Por esta falta de apostilla para lo que después va a interesar a otras
secularidades, no tenemos noticias suficientes ni desarrollos de aquellos casos
de españoles colonizados por los indios, como aquel Gonzalo Guerrero que no
quiso ganarse el destino de Aguilar, el traductor. Ya casado, ya con tres
hijos, ya con las orejas horadadas. Y también cacique. Además, tranquila y
eficazmente dominado por su mujer, que cuando Aguilar, el traductor, intenta
sonsacarlo, le dice: “Mira conque viene este esclavo a llamar a mi marido; idos
vos y no curéis de más pláticas”.
Eran los hombres sin insistencias humanísticas los que podían captar el
asombro, el nuevo unicornio, que no regresaba para morir; la gran serpiente, y
no marina, aspirante tromba de aire, que desde la lejanía, ordena los deseos de
su incorporación, con fruitivos espasmos para el anhelo que no ha sido visto.
Los hombres del gran enchape clásico, un Mateo Alemán, un Gutierre de Cetina,
refugiados en México, balbucean, hacen ejercicios de pronunciación, o se
pierden en lances coloniales de escalas y farol tuerto. Devorados por la
mitología greco romana, por el período tardío de sus glosadores, no podían
sentir los nuevos mitos con fuerzas suficientes para desalojar de sus
subconciencias los anteriores. Dos mitos, sin embargo, en las últimas treguas
de la colonización y en las primeras de los virreinatos, recorren las obras del
barroco incipiente, del despertar americano para la acumulación y la
saturación. El mito de Acteón, a quien la contemplación de las musas lo lleva a
metamorfosearse en ciervo, durmiendo con las orejas tensas y movientes,
avizorando los presagios del aire. El otro mito tomado de Plinio, sobre la
vigilancia de las águilas, que alejan el sueño con una garra levantada,
sosteniendo una piedra para que al caer se vuelva a hacer imposible el sueño.

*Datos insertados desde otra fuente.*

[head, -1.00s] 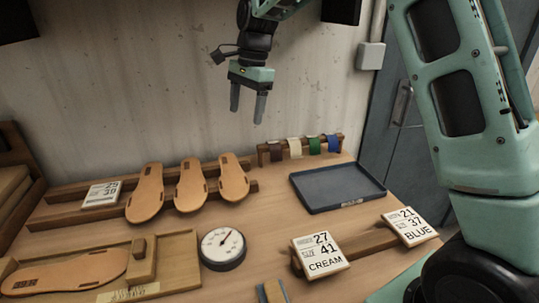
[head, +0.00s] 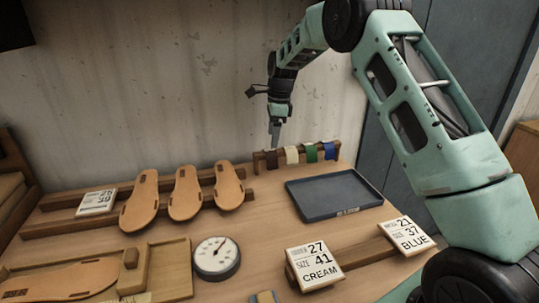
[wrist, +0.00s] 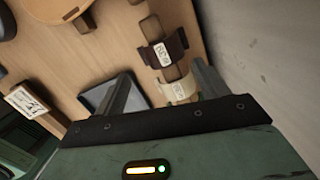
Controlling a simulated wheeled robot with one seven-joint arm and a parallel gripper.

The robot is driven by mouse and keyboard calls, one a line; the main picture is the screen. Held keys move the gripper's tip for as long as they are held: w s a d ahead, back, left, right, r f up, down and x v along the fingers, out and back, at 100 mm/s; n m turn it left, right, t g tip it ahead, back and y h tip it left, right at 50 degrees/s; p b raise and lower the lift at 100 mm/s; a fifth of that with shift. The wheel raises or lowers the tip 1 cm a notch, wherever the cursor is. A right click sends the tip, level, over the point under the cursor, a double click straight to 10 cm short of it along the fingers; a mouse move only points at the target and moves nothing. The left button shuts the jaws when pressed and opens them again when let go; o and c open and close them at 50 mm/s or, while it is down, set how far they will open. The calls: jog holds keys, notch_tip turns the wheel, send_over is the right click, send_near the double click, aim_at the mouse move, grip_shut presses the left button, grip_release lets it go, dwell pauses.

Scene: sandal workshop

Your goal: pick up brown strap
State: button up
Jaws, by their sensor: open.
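The brown strap (head: 271,160) hangs over the left end of a wooden strap rack (head: 257,163) at the back of the bench. In the wrist view the brown strap (wrist: 163,51) carries a small white label and lies ahead of the fingers. My gripper (head: 274,143) is open and empty, pointing down just above the brown strap. In the wrist view my gripper (wrist: 163,95) has its two fingers apart, with the cream strap (wrist: 176,90) showing between them. In the head view the cream strap (head: 292,155) is just right of the brown one.
A green strap (head: 311,153) and a blue strap (head: 329,151) hang further right on the rack. A dark tray (head: 334,194) lies empty in front. Sandal soles (head: 185,194) stand on a rail at left. The wall (head: 180,80) is close behind the rack.

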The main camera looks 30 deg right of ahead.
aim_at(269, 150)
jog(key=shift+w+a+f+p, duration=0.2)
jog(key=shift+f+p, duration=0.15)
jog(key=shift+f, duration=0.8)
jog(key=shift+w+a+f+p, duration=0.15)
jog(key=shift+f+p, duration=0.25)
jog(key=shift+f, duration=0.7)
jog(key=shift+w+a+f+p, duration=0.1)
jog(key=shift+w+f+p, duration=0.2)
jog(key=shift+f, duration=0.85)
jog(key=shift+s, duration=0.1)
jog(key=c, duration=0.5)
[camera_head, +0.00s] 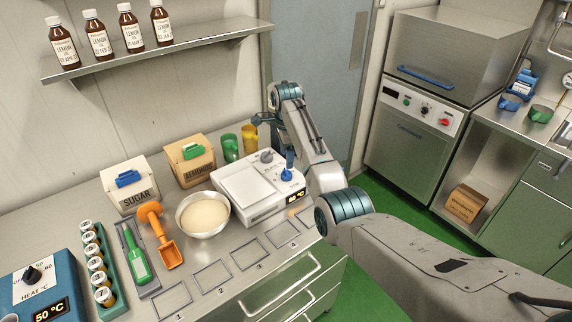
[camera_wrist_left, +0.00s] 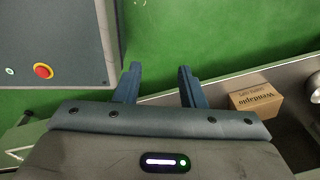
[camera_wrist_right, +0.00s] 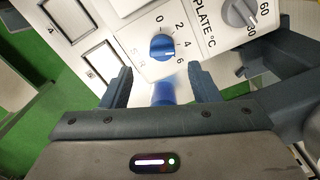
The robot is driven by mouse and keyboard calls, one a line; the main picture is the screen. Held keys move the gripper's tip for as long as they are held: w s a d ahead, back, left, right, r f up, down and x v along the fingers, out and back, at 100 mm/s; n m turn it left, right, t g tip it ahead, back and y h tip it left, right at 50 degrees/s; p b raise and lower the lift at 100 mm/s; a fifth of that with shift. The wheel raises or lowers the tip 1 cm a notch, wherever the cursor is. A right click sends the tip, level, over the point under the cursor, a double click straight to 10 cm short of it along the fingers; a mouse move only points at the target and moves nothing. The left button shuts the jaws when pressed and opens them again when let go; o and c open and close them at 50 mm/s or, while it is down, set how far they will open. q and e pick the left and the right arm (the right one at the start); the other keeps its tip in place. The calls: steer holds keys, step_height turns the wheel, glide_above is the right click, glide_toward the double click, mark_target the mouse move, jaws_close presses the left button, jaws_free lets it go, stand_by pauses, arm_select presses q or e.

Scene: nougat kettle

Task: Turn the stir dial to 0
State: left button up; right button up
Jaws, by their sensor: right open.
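The blue stir dial (camera_wrist_right: 162,47) is on the white front panel of the hotplate unit, with the 0 above it and higher numbers to its right in the right wrist view. Its exact setting is too small to read. In the head view the dial (camera_head: 287,175) is at the unit's right end. My right gripper (camera_wrist_right: 160,76) is open, its fingers spread to either side below the dial in the picture. A blurred blue shape shows between them; I cannot tell contact. My left gripper (camera_wrist_left: 159,70) is open and empty over the green floor.
The grey plate dial (camera_wrist_right: 240,12) is close to the stir dial. A steel bowl (camera_head: 186,221) and an almonds box (camera_head: 190,160) stand left of the unit. Green and yellow mugs (camera_head: 230,148) stand behind it. A cardboard box (camera_wrist_left: 256,99) shows near my left gripper.

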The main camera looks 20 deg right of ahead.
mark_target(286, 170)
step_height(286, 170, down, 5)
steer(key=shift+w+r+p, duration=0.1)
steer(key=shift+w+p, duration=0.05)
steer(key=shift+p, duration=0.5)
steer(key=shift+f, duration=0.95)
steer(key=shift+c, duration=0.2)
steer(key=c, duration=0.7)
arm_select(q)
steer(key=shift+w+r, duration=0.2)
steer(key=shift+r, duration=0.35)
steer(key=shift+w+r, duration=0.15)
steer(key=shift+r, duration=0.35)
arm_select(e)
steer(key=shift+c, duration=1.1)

Símbolos de astucia, de cautela o resguardo ¿qué enemigos justificaban esa
vigilancia extremada? ¿Se iba realizando aquella monarquía universal, aquella
luz de imperio, aquella Ecumene prometida? Muy al contrario, aflojado aquel
centro metropolitano, la escenografía con sus gárgolas de cartón sudado, con la
reina disfrazada de la pastora Marcela y el rey de niño amor, ocupaba el sitio
donde el hombre avanza dentro de la naturaleza, acompañándose tan sólo del
ruido de sus propios pasos naturales para alcanzar la gracia sobrenatural.